The following dependencies needs to be installed before using the above module:
-
Python, version 2.7.15
-
NVDA screen reader : This can be downloaded from here https://www.nvaccess.org/download/
-
Python keyboard module- This can be installed using the command pip install keyboard
-
Python speech recognition module- This can be installed using the command pip install SpeechRecognition
-
Python PyAudio module- This can be installed using the command pip install pyaudio
-
Clone the github repository
-
Since this module is planned to work as an add-on, the files inside src folder need to be copied inside the globalPlugins folder (C:\Users\[Your System Name]\AppData\Roaming\nvda\globalPlugins) of the NVDA directory.
The project has three main steps:
-
Convert user’s voice command to text
- Uses Google speech recognition module which takes in the user’s voice and returns it’s corresponding text form. It has a very high accuracy rate with a microphone.
- Also tried an offline Java library PocketSphinx but it’s accuracy turns out to be very low in comparison with the online methods.
-
Understand user’s intention behind the command.
- Language Understanding Intelligent Service(LUIS), is an online machine learning based Microsoft service which can be used in applications to understand valuable information from the text.
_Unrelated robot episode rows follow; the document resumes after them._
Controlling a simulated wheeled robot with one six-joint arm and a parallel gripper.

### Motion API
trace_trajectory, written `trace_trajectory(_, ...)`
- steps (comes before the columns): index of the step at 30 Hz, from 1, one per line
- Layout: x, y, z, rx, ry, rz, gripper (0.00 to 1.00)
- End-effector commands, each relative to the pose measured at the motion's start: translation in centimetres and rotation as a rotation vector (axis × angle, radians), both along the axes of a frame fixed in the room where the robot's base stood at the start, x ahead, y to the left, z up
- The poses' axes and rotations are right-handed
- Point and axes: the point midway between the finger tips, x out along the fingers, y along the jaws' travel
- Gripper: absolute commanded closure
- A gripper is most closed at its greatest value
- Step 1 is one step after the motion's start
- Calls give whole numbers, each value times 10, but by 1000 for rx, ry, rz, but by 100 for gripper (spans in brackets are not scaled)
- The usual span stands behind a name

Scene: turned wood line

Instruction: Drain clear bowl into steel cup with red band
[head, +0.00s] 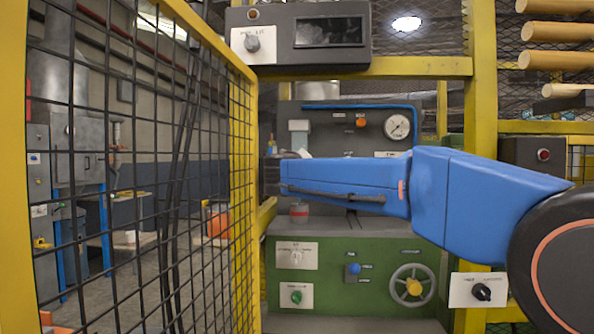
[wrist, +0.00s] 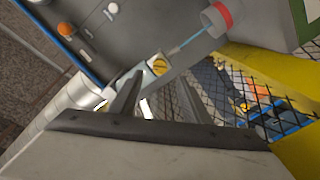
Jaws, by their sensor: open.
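The steel cup with a red band (head: 299,211) stands on the ledge of the green machine, just below my blue forearm, which may cover part of it. It also shows in the wrist view (wrist: 217,19) at the top, beyond and to the right of my fingertips. My gripper (wrist: 160,80) is open, with a finger on each side and nothing I can make out held between them. The cup is apart from the fingers. I cannot make out the clear bowl in either view. In the head view my arm hides part of the ledge, and my fingers cannot be made out.
A yellow-framed mesh fence (head: 242,150) stands close on the left. The green machine (head: 345,262) has knobs and a handwheel (head: 413,286). Behind the ledge rises a grey panel with a gauge (head: 397,126). A control box (head: 300,38) hangs above, and wooden rods (head: 555,60) lie upper right.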

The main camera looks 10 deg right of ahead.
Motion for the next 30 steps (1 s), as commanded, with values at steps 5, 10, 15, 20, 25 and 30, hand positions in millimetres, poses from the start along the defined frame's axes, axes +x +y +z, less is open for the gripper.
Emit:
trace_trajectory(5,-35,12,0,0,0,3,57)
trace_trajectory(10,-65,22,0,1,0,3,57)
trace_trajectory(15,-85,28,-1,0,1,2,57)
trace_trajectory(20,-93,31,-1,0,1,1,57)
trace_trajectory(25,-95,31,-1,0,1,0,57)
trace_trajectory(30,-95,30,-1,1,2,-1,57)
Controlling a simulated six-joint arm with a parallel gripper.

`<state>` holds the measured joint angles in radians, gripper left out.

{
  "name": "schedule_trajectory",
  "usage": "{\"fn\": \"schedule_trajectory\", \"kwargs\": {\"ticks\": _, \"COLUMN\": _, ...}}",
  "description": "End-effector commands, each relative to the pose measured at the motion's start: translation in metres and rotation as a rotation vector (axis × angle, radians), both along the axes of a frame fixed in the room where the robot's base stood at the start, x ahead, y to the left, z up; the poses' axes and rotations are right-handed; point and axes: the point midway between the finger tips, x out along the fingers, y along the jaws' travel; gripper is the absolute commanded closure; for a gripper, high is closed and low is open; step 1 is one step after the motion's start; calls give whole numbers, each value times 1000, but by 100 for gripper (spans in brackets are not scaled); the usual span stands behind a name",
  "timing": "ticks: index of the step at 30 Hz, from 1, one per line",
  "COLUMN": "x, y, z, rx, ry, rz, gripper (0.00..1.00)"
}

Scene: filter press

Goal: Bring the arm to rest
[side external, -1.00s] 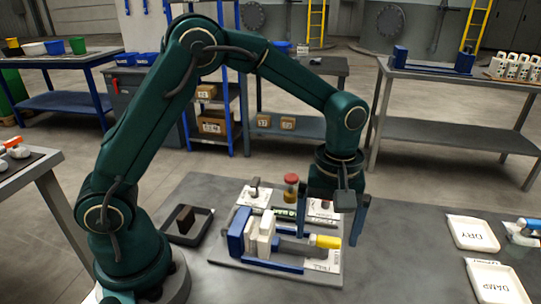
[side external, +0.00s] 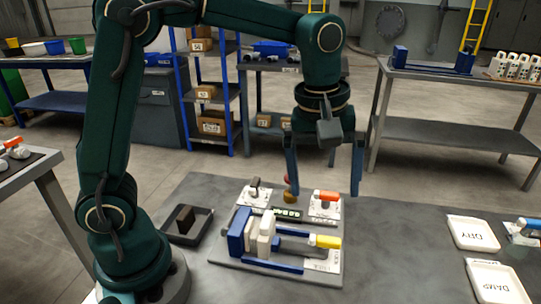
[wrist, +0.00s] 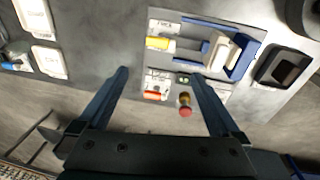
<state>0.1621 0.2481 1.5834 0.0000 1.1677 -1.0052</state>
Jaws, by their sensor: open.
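My gripper (side external: 323,172) is open and empty, raised above the far side of the filter press board. Its two blue fingers also show wide apart in the wrist view (wrist: 160,78).
A black tray with a dark block (side external: 187,225) is left of the press. Trays labelled DRY (side external: 474,234) and DAMP (side external: 497,284) lie on the right. The grey table (side external: 395,250) between press and trays is clear. A back bench (side external: 447,134) stands behind.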

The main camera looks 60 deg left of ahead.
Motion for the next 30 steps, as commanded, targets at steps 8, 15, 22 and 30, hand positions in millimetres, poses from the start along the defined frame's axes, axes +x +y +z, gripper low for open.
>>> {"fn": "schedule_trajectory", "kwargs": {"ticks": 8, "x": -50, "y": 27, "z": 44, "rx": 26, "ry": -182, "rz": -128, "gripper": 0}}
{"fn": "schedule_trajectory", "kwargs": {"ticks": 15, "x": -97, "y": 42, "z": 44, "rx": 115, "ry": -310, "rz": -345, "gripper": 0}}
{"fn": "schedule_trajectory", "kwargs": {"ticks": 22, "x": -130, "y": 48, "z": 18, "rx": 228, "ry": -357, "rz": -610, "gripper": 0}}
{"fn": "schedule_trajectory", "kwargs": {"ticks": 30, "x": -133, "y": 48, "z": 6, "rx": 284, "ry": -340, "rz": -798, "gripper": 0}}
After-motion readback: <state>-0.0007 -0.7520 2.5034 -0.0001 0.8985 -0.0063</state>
- LUIS is trained with dataset provided in the form of textual commands for this specific purpose and the possible intents and entities are assigned.
- The result of the speech recognizer is then sent to the LUIS end-point which recognizes it’s intents and various entities along with their confidence scores.
- LUIS returns a JSON response.
-
Execute the intended action.
- The JSON response returned by LUIS is then parsed by the python scripts whose functions are described in the next section.
- The corresponding functions are identified and appropriate action is being executed by calling NVDA functions.
- Turn on the NVDA.
- Currently have been tested on websites. So get the focus on a particular website, or press any NVDA command key to check if it's in focus .
- Press “w” key once and you will hear a beep sound for 1 second.
- Once the beep is over, give your voice command.
- At present, it takes around 6-7 secs to get a command executed, so wait for some time to see the effect.
The current design supports navigating across next/previous or skipping multiple times at one go, among the following items:
- Character
- Word
- Line
- Heading
- List
- List Item
- Graphics
It also allows navigating to the following items:
- Start of the line
- End of the line
- Top of the page
- Bottom of the page
Navigation support for following items is not functional in the current design:
-
Paragraph
-
Table
-
Link
Also doesn’t allow commands like:
- Go to the third heading (or line or any of the items listed above.)
- Read the next five lines (or any of the items listed above.)